Perhaps someone who cannot claim to share the surely foundational experience of having loved Olivia herself has no right to express this idea even as an hypothesis, or at least no right to express it here, but I'll end by expressing it anyway:
Another somewhat uncanny circumstance is the frequency with which I find myself citing, in Crackyhouse-related connections, themes and ideas from Jorge Luis Borges (actually not one of my favorite authors). Above and beyond and behind the impression of "cloning" and "mystical sisterhood", I sometimes seem to make out here the uncertain lineaments of a metaphysical mystery for which there is maybe not even a name, or to which different religions have given different names. Borges imagines in his story "The Approach to Al Mutaz'im" the slow approximation of a pilgrim to some holy figure toward whom he appears to be being led and guided by this figure's fragmentary reflections or prefigurations in other figures he meets on his uncertain way: a mannerism acquired, a tune taken over and obsessively hummed or whistled, from this "Al Mutaz'im" who is thus pervasively partially present but nowhere present really and in his entirety.

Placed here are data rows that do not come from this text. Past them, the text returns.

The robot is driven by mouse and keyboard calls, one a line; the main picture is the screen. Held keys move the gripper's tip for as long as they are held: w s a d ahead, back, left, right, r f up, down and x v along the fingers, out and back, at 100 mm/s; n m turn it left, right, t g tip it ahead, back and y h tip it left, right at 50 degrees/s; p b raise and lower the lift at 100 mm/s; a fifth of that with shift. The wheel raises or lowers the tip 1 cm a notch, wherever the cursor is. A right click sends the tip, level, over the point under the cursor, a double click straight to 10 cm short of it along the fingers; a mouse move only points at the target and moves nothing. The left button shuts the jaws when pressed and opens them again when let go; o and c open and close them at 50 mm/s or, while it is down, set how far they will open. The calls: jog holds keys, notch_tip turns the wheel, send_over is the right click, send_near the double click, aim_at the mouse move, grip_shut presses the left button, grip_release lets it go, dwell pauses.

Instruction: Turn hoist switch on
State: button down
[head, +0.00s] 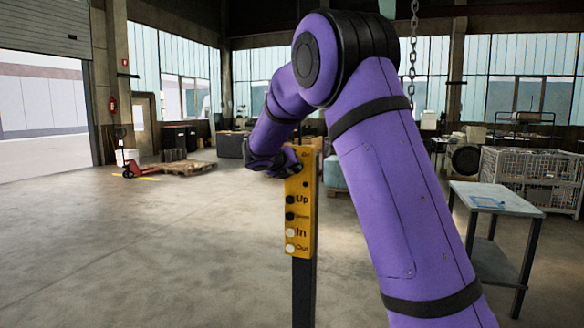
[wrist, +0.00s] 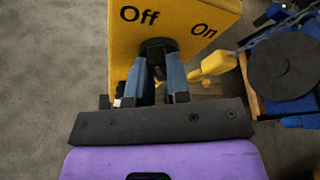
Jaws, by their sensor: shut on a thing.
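The hoist control box (head: 301,215) is a yellow upright panel on a dark post. In the wrist view the panel (wrist: 130,45) shows "Off" at left and "On" at right. The dark switch knob (wrist: 157,46) sits below and between these words. My gripper (wrist: 158,70) is shut on the knob, one finger on each side. In the head view my gripper (head: 291,160) is at the upper part of the box. The fingers partly hide the knob, and I cannot tell which way it points.
A grey table (head: 495,197) stands at the right, with wire mesh crates (head: 530,175) behind it. A red pallet jack (head: 131,165) and a pallet (head: 182,168) are far left. A chain (head: 413,50) hangs behind my arm. The floor left of the post is clear.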

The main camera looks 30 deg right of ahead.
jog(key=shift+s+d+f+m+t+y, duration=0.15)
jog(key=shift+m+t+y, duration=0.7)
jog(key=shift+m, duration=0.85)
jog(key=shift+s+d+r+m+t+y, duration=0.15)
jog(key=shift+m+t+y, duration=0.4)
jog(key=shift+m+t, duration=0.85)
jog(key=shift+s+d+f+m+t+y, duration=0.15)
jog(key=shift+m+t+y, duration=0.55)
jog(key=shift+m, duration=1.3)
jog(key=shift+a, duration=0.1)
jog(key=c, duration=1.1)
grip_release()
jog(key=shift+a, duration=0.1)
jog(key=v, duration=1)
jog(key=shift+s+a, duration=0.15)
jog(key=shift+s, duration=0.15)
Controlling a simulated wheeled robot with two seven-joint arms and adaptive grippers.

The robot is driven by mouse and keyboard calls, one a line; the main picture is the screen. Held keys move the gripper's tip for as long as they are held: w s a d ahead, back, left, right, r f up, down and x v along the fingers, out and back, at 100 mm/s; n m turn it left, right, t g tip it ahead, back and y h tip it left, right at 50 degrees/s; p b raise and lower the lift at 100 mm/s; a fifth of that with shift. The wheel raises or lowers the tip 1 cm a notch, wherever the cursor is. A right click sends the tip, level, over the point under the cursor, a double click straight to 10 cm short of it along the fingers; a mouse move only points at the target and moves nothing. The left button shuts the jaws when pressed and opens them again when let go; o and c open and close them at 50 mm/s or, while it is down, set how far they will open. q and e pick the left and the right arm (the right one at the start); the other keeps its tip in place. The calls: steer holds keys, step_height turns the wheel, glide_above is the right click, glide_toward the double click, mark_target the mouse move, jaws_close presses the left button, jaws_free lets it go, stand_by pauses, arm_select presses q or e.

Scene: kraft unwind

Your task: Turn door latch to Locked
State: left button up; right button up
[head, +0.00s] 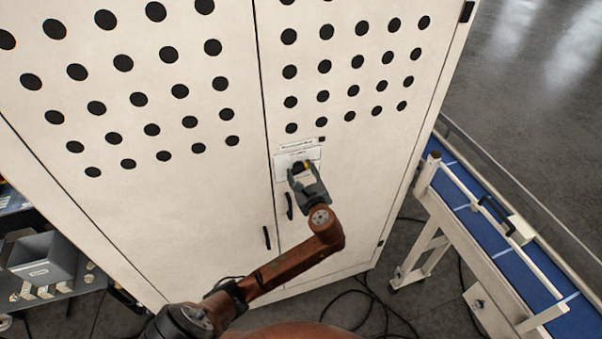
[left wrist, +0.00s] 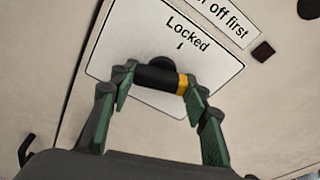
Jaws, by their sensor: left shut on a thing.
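The door latch (left wrist: 155,77) is a short black handle with a yellow end, mounted on a white plate (left wrist: 120,47) marked "Locked" with a small tick below the word. In the left wrist view the handle lies nearly level, its yellow end to the right, below the tick. My left gripper (left wrist: 157,88) is shut on the latch, one green finger at each end of the handle. In the head view my left gripper (head: 301,172) is in front of the plate (head: 283,166) and hides most of the latch. Other words on the plate are hidden or out of view. My right gripper is not in view.
The latch is on a tall cream cabinet (head: 190,230) with two doors and rows of black holes. Two black door handles (head: 289,206) (head: 267,237) sit below. A blue conveyor (head: 500,235) stands right, a shelf with a grey bin (head: 45,262) left. Cables lie on the floor.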

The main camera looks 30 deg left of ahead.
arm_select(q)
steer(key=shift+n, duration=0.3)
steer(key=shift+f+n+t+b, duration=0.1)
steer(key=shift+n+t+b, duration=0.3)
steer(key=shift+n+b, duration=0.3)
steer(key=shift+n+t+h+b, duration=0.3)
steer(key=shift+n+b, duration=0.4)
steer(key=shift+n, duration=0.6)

I ask myself whether it might be a mistake to believe that we can assign even to Cracky an essentially fuller and more final share in the being and identity of such an "Al Mutaz'im" than we can, say, to Lia, or to RavRav, or to any other of the hundred other girls who constitute approaches and approximations to....something we cannot name. In my 1970's London childhood, I remember being an avid follower of the British sci-fi TV show "Blake's Seven". The show, if I remember rightly, was notable for having run on into three or four multi-episode series even though the inarguably "central" character - "Blake" himself - was no longer to be seen on the show after the end of the first series. The reasons for this anomalous and novel narrative strategy were surely depressingly extraneous and prosaic: contractual problems, doubtless, between the producers and the actor who played Blake. But like many remembered childhood impressions, this idea too of a resoundingly and somehow fascinatingly "empty centre" has acquired. with the years, mystical and metaphysical connotations for me and has melded now with Borges' more overtly metaphysical "Al Mutaz'im". Also with my - indeed radically distanced and derivative - experience of Cracky and Crackyhouse. I remember experiencing a sense of awe and marvel at how the gaping inexplicable absence of "Blake" was able to transform, somehow, the otherwise somewhat nondescript and uninspiring "Seven" and make of them something they had not been, something that even Blake had not been, when he was visibly and tangibly present as a "center".
I will not try to pursue these vague analogies - the ramifications of which I have not even worked out myself - any further. Particularly as even wider ramifications are opened up by the additional fact that some expert on 1970's British children's television (I'm sure there's at least one such expert present here) will certainly be quick to point out: namely, that "Blake" eventually reappeared.